**Record list**:
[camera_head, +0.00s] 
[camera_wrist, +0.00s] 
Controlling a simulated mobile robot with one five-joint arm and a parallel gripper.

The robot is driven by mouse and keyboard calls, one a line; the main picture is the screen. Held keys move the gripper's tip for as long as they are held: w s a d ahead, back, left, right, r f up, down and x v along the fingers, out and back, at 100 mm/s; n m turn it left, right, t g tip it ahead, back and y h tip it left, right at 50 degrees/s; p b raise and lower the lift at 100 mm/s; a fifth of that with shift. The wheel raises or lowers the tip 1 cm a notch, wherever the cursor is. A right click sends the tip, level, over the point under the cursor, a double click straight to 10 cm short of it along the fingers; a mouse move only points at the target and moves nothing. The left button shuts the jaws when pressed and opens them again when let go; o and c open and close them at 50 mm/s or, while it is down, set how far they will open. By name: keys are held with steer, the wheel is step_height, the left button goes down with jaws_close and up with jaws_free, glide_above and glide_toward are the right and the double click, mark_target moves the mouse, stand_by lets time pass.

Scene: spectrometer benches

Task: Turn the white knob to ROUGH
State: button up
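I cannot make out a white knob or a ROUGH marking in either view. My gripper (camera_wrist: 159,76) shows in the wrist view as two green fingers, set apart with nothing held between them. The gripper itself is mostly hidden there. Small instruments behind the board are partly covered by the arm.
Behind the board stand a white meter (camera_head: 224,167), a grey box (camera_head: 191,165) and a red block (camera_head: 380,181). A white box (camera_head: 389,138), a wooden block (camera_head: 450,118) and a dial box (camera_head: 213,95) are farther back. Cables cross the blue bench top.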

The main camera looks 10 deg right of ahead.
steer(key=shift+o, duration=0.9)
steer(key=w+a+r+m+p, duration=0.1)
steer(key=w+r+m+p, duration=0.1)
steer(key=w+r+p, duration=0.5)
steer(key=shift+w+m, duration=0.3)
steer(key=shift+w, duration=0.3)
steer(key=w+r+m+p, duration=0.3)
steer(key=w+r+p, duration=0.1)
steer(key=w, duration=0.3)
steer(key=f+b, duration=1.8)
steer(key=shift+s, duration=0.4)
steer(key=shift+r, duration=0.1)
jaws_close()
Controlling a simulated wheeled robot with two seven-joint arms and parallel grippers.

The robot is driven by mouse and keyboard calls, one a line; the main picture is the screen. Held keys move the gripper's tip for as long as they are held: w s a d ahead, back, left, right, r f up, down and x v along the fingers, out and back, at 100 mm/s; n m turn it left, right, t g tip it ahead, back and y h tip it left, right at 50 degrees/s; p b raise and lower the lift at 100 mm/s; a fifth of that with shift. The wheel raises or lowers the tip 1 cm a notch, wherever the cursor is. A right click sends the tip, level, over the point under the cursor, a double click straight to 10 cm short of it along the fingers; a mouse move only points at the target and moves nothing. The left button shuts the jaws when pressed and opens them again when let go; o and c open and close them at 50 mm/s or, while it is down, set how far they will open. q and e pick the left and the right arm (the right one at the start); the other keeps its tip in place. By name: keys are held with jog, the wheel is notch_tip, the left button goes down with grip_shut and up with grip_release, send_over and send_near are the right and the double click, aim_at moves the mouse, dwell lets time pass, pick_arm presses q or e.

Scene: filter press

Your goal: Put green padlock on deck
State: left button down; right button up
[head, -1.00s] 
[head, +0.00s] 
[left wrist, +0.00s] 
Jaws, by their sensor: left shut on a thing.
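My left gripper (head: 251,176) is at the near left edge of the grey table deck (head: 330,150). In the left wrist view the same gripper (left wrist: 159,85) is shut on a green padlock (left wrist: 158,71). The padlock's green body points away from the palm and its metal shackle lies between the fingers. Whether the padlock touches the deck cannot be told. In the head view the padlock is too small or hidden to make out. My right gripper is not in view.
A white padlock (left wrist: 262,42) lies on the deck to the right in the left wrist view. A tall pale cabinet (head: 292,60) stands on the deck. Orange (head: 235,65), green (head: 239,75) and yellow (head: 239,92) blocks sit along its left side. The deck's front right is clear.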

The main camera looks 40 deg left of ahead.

**What you are asked to do**:
Copy every line of the material in which the word "parallel" occurs.

**Exercise output**:
Controlling a simulated mobile robot with one five-joint arm and a parallel gripper.
Controlling a simulated wheeled robot with two seven-joint arms and parallel grippers.

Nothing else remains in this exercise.